AMNH Darwin Manuscript Project manager David Kohn told the Post that, in addition to Francis, culprits appear to include son George, who became an astronomer and mathematician; and Horace, who became an engineer. (Their initials appear to be inscribed on some drawings.) Kohn notes that Darwin employed his children to help him in collecting specimens, as the drawings would appear to make clear.

The AMNH Darwin Manuscripts Project is the largest high-quality digital archive of Darwin’s writing. Its DARBASE database offers 96,000 pages of Darwin manuscripts, represented by 16,094 high resolution digital images. So far 9,871 manuscript pages have been transcribed. There are 57 pages of Darwin’s children’s drawings, nine on the pages of Charles’s “On the Origin of Species.”

The project mirrors the underlying structure of the Charles Darwin Papers in Cambridge University Library, where Darwin left his papers upon his death in April 1882.

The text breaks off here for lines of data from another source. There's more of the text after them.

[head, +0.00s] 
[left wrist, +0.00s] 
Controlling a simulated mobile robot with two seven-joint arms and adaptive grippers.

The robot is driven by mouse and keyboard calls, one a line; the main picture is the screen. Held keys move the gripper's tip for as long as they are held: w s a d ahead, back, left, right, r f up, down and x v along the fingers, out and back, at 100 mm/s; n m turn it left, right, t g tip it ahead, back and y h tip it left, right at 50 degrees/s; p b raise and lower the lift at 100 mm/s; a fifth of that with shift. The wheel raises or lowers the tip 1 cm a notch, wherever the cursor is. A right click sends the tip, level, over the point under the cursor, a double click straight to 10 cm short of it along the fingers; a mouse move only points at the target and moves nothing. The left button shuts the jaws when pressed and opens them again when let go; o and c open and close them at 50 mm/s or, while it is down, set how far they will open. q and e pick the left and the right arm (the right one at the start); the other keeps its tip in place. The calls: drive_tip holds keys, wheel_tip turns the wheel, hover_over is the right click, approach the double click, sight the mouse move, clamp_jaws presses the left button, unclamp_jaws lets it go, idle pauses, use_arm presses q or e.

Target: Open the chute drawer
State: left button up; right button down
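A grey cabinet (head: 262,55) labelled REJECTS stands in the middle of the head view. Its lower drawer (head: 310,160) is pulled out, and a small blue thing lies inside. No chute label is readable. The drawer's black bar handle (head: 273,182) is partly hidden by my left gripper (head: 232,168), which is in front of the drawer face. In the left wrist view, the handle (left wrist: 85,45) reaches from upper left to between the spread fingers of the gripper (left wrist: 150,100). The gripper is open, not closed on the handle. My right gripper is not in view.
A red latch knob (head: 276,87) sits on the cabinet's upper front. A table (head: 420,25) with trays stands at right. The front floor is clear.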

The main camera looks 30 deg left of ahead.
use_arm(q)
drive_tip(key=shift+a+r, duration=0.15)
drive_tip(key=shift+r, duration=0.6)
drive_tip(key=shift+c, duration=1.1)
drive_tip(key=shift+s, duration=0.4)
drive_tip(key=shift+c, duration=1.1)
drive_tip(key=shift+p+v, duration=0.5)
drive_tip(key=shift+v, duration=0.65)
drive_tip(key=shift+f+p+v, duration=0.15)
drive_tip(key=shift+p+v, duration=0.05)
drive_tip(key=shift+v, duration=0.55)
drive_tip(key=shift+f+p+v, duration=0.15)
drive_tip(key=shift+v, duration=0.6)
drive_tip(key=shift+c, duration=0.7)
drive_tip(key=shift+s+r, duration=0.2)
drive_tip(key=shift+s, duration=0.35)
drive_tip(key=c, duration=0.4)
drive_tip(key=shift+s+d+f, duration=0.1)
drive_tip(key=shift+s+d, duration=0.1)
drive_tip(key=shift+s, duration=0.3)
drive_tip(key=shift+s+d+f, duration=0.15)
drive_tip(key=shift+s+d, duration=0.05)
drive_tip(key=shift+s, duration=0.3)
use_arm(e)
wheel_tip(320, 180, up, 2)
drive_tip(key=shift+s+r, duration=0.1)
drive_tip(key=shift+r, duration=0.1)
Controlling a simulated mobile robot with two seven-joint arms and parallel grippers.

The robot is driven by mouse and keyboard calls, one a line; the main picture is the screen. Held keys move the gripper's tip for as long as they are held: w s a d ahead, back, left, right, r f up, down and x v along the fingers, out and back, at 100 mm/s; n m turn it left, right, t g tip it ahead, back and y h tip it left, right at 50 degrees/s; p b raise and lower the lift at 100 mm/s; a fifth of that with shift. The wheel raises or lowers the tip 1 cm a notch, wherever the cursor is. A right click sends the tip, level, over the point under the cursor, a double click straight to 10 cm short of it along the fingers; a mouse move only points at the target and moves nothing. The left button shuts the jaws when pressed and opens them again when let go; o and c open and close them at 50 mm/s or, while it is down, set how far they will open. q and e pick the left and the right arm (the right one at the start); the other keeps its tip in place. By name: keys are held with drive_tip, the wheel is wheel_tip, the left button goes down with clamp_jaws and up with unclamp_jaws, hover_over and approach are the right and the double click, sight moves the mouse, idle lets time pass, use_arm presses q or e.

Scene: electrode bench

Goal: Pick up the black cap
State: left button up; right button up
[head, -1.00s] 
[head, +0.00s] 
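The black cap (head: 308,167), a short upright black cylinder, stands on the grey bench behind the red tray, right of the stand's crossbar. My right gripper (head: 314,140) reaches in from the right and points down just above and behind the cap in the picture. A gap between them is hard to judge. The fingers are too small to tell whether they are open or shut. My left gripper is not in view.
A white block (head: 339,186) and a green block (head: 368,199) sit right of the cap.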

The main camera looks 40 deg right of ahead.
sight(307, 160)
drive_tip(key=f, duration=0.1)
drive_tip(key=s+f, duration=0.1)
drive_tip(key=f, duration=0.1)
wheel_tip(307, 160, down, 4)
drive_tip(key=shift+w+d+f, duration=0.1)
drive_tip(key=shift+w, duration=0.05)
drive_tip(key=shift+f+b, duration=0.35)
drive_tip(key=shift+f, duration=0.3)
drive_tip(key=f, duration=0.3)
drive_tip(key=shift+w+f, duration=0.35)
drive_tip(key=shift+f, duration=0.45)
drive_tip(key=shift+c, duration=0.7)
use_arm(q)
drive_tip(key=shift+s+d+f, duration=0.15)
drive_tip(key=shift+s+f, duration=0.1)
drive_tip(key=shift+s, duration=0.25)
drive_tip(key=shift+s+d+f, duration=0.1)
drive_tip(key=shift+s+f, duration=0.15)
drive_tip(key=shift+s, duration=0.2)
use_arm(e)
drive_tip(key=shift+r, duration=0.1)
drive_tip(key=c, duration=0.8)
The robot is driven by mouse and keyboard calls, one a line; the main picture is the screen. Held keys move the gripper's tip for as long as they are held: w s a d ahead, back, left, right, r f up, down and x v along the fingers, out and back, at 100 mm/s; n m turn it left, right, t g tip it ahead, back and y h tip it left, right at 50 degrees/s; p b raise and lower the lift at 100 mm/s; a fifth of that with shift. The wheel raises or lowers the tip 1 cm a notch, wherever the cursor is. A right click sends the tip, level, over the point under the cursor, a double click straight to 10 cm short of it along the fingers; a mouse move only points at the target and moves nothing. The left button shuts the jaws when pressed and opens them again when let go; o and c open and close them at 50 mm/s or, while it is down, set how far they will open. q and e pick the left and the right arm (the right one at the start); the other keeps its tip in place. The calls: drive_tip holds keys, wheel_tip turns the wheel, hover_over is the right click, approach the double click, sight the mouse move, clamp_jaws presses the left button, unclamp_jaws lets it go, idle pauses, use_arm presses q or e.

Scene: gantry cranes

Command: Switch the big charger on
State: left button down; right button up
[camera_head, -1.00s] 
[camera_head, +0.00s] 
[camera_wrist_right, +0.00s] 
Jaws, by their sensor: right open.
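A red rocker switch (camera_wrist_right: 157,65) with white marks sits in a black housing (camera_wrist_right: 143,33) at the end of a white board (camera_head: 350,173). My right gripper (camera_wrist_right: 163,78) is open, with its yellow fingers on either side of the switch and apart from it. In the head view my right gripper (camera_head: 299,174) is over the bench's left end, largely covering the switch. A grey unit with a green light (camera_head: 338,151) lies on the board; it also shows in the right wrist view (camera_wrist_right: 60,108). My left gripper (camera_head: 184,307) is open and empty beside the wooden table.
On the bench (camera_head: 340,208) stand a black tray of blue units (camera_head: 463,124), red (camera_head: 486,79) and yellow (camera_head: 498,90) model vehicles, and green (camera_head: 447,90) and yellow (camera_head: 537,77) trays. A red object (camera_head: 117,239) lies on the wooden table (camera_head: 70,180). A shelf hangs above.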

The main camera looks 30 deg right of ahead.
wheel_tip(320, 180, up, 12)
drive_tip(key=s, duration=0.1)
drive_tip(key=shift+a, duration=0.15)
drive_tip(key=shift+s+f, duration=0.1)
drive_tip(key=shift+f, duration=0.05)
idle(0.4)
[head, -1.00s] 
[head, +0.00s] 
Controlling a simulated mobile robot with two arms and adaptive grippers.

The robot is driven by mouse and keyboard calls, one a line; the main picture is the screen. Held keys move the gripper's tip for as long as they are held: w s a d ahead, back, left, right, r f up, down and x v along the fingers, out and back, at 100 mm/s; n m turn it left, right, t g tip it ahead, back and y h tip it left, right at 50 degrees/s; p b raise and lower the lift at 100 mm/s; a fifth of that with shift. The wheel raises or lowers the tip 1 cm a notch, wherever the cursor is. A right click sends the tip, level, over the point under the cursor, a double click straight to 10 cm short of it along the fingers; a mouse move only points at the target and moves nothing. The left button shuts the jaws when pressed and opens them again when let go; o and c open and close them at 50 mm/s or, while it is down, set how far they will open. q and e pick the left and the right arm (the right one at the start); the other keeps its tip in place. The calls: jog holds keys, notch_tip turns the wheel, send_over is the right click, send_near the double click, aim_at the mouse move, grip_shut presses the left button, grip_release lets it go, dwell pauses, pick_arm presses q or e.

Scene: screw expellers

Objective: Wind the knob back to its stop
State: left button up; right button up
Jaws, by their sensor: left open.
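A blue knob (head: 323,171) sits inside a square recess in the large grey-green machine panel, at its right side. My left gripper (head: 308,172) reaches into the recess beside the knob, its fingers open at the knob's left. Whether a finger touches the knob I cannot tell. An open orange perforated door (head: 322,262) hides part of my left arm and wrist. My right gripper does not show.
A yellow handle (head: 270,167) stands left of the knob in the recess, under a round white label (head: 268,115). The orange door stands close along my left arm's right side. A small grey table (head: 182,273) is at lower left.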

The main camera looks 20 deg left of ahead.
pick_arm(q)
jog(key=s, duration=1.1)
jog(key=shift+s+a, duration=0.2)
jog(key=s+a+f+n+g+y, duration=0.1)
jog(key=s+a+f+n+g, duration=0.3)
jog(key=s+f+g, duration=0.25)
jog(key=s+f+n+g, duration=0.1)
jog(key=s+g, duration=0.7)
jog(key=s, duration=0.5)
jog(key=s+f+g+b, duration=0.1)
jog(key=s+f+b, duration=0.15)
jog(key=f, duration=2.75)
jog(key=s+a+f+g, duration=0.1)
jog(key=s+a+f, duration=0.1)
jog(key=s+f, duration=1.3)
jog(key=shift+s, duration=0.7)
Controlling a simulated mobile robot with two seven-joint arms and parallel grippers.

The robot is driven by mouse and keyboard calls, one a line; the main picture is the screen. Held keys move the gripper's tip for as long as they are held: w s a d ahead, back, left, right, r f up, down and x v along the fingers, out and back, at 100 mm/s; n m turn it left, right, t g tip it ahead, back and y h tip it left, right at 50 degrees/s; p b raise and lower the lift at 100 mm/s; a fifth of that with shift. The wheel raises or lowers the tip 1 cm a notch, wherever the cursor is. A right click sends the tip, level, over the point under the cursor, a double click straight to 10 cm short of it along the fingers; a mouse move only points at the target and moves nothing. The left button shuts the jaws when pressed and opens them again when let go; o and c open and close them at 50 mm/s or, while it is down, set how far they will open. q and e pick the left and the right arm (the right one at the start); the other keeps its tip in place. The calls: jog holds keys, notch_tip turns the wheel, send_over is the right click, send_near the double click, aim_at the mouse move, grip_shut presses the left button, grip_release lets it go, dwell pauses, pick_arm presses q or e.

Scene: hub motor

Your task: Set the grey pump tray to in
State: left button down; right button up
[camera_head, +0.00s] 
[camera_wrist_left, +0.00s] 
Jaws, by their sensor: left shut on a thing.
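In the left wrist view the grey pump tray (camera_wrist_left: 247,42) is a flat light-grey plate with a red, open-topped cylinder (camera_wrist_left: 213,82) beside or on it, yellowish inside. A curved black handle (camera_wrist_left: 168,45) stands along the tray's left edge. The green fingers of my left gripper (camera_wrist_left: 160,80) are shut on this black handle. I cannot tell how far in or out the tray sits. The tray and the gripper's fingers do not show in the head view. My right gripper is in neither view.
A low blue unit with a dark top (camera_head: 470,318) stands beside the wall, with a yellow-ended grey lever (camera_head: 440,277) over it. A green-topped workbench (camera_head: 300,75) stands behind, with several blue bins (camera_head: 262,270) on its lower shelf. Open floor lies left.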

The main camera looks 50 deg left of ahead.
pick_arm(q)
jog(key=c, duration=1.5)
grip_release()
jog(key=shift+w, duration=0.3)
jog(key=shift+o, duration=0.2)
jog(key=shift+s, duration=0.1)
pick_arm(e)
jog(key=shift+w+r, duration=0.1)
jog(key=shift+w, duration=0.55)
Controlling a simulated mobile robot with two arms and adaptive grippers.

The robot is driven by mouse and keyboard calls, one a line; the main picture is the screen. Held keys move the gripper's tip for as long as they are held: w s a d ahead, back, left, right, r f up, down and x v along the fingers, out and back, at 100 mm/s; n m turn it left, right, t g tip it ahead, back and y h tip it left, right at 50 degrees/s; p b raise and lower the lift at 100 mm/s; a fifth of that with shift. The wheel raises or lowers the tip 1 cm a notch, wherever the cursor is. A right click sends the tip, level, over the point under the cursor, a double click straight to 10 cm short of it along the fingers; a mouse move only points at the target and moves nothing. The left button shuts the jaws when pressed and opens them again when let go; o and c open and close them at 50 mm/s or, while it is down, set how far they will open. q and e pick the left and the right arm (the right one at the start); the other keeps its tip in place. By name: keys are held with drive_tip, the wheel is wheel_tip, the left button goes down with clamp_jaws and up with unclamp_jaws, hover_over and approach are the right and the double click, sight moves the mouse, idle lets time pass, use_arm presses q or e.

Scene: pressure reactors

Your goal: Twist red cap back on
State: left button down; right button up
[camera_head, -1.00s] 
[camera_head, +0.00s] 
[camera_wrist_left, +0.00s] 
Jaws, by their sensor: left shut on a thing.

“Aubergine and Carrot Cavalry” and its “B” side, “‘Origin’ manuscript Page 40, Section 1: Variation Under Domestication,” are among thousands of images added this month to DARBASE from Cambridge. All told, rare elder Darwin pages sharing space with the children’s doodles are: four pages from the original manuscript of the Origin of Species, two Origin Portfolios type notes, nine pages of Cirripedia, and one page of Orchids.